AMPs and websites in the age of the Service Worker

Malte Ubl
2 min readOct 19, 2015

AMP HTML is a new way to publish static content on the web with reliable fast performance built on existing web technologies. It is very focused on this use case and thus not a direct good fit to build general purpose websites or even web apps. In fact, the reason why it can beat more generic approaches to performance is because it is good at only one thing: content like news articles, blog post or recipes. Having said that, AMP HTML can play an important role in transforming today’s websites to be faster, more engaging web apps.

This article explains our vision of how AMP relates to websites. But first, if you haven’t tried AMP yet, watch this short video to get an impression how it transforms the user experience of content consumption on the web:

Addy Osmani showing Google’s AMP demo.

Google, Twitter or feed readers like Nuzzel are planning to provide experiences similar to the Google Search demo above.

AMP might, however, play an important role in transforming websites of AMP producing publishers: The idea is that homepages like nytimes.com and buzzfeed.com would be apps showing AMP documents while applicable permalink pages (the actual articles) are AMP documents. Wouldn’t it be great if all the clicks to articles from the homepage of news organization would show the article instantly — just like in the Google Search demo above? This could become the new normal.

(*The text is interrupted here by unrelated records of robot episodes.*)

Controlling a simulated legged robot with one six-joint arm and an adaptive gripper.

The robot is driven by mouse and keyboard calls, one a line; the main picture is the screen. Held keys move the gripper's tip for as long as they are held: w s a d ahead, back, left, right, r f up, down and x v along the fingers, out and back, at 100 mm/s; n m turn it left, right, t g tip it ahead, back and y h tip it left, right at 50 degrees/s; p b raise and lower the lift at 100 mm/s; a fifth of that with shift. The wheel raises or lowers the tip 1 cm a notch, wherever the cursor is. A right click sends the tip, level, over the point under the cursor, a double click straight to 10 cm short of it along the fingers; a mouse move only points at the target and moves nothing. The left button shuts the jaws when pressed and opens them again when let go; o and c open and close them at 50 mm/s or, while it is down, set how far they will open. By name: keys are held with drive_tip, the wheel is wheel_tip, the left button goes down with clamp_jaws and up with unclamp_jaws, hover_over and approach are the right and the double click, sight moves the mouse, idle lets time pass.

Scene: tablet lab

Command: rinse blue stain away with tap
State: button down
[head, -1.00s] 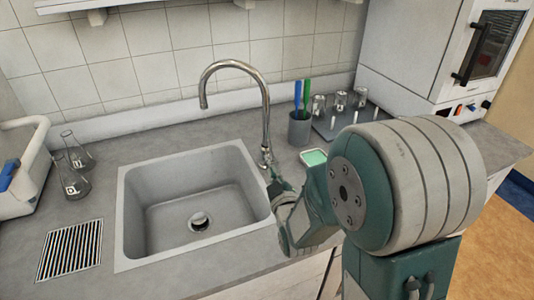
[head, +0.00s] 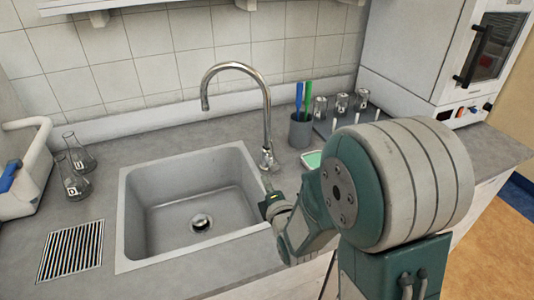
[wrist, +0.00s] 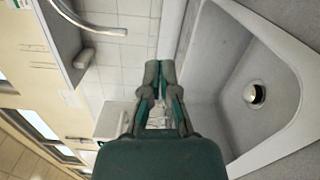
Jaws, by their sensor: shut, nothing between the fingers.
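The chrome tap (head: 265,105) arches over the back right of the grey sink (head: 130,200). No water shows at its spout. The curved spout also shows at the upper left of the wrist view (wrist: 70,15). No blue stain can be made out in the sink basin, whose drain (head: 201,222) is visible. My gripper (head: 266,186) is near the sink's right rim, just in front of the tap base. In the wrist view its fingers (wrist: 160,68) are together, with nothing between them. Whether the fingertips touch the tap base is unclear.
A cup with blue and green items (head: 301,128) and a green-filled dish (head: 312,160) stand right of the tap. Glass flasks (head: 75,165) and a white container (head: 28,170) are on the left. A striped grate (head: 71,252) lies beside the sink.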

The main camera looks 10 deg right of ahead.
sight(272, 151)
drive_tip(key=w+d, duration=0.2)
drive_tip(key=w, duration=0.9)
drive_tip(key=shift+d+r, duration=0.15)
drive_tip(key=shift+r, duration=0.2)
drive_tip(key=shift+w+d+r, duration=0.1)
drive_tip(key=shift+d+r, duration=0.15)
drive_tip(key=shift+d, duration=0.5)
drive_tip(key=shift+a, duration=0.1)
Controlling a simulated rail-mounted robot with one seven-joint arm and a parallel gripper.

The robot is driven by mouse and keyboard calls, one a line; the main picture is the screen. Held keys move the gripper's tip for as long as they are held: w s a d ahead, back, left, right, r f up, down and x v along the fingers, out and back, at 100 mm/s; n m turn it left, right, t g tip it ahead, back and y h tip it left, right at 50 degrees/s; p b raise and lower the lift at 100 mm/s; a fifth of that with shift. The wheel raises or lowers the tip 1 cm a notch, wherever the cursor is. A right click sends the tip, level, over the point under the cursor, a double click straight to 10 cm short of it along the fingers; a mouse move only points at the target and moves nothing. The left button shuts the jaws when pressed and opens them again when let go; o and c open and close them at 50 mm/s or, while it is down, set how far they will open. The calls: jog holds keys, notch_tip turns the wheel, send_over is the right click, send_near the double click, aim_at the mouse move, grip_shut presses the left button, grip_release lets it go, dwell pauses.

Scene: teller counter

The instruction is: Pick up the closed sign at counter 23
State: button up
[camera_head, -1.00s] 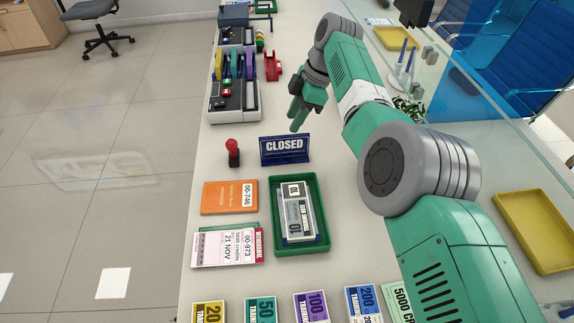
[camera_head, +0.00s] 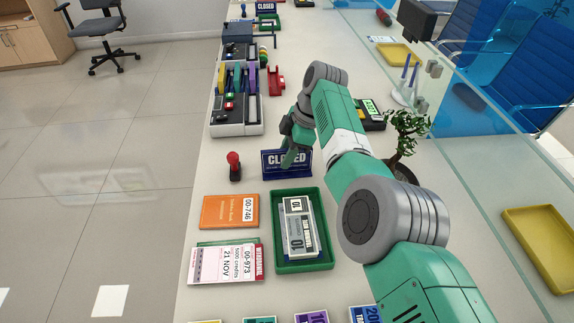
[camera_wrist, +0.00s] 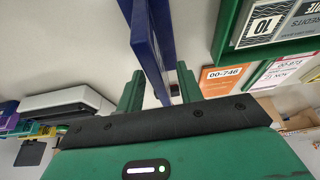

Do we need both an AMP and a regular HTML version of a document?

One of the most common questions about AMP HTML is: “So, do we need to make both an AMP version of a document and a regular HTML version? What about mobile and desktop?” As of this point we’d give the following answer:

  1. AMP HTML works great on desktop. It has responsive design baked in beyond supporting standard CSS techniques.
  2. We just launched the AMP project two weeks ago as a developer preview with the explicit intent to gather feedback and then further evolve the platform. It may still be a good idea to hedge one’s bets and not go all in on AMP HTML.

Service Workers to the rescue

But for those of you living on the edge, you could make all your applicable permalink pages be AMP HTML and implement the following pattern:

  1. Your website is a web app that displays AMP HTML documents.
  2. When users click e.g. on a link on Twitter to one of those AMP HTML documents and they have never been to your site before all that happens is that the AMP HTML document is being displayed…
  3. …and a Service Worker is installed which fetches and caches your app shell.
  4. Then next time a user clicks on a link to a permalink to your page the Service Worker intercepts that request and immediately returns the app shell which then proceeds to display the AMP HTML document. (Related AMP issue)

With this method users get the super fast / instant loading of AMP but on subsequent visits to a site they also get the full app experience at the same speed.